Data entries
——————

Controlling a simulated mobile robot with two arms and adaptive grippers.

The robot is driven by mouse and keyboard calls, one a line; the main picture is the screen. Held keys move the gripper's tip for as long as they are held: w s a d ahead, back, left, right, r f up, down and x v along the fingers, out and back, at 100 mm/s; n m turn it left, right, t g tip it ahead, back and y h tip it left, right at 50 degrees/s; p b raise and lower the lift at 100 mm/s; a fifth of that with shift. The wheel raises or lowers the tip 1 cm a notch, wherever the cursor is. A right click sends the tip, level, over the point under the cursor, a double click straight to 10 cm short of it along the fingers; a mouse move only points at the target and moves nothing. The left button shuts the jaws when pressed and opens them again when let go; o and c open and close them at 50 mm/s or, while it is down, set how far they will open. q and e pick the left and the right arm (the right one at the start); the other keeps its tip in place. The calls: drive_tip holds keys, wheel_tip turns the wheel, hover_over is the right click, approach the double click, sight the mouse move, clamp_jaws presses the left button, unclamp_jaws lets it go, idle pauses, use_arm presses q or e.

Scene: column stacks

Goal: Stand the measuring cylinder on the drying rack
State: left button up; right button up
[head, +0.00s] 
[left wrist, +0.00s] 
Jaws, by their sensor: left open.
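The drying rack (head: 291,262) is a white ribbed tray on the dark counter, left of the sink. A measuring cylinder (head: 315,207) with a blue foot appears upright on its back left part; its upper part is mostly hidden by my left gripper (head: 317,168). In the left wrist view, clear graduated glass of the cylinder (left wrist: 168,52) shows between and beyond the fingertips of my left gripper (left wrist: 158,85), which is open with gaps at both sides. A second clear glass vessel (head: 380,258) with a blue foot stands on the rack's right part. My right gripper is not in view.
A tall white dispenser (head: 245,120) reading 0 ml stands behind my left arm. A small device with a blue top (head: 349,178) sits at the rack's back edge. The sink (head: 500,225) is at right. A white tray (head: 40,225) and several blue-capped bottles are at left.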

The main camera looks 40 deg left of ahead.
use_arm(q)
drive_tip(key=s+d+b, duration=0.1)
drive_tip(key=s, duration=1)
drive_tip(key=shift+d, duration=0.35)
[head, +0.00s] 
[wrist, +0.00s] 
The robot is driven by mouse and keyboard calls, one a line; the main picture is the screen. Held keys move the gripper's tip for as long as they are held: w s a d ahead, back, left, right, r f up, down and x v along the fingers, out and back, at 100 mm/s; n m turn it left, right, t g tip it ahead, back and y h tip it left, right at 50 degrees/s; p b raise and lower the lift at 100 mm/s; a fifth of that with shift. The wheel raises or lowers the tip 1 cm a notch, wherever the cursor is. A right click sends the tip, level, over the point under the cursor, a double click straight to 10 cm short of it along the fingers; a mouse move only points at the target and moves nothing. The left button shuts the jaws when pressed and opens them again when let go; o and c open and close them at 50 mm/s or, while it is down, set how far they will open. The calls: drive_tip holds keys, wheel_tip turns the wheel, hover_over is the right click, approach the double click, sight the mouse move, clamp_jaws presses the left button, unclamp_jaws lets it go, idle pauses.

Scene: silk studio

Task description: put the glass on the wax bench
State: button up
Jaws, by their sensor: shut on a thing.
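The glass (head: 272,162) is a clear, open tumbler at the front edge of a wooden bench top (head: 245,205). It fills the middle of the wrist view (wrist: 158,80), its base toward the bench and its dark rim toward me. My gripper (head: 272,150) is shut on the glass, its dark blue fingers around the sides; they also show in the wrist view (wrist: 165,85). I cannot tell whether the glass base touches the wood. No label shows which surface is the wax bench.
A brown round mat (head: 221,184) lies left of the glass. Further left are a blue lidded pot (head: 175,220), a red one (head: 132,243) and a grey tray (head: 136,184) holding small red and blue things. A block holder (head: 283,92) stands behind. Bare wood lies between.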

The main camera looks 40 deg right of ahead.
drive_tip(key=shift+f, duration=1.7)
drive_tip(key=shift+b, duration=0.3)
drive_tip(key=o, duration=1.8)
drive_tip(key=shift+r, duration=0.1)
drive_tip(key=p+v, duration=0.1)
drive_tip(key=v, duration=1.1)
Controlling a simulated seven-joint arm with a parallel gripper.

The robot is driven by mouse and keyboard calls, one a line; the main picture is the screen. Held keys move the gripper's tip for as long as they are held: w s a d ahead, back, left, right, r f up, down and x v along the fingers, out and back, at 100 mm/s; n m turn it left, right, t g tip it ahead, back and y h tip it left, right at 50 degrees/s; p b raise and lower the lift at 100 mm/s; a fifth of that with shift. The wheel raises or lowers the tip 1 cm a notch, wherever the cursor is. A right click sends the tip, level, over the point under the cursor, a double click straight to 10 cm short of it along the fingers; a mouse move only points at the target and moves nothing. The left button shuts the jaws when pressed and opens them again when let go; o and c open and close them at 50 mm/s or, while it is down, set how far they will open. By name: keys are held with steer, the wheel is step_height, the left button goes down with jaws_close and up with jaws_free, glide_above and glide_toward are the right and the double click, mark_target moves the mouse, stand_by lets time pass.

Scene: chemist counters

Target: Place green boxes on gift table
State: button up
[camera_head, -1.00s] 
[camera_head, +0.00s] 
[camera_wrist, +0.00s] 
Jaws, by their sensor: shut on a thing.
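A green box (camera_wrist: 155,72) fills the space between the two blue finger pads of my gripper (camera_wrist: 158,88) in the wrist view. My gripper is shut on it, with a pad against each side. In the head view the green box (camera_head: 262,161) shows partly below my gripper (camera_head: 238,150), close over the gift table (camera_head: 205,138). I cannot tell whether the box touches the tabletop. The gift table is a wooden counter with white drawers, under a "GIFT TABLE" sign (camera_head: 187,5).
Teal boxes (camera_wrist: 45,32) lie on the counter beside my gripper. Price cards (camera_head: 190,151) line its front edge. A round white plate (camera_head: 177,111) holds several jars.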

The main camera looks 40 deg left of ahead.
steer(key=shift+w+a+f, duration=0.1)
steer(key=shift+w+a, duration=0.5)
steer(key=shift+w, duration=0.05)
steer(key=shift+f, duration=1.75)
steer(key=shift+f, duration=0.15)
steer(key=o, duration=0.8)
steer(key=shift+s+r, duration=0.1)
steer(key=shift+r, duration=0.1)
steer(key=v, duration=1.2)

——————

**Request:**
Identify how many lines in the entries above contain the word "Scene" and provide only that figure.

**Exercise answer:**
3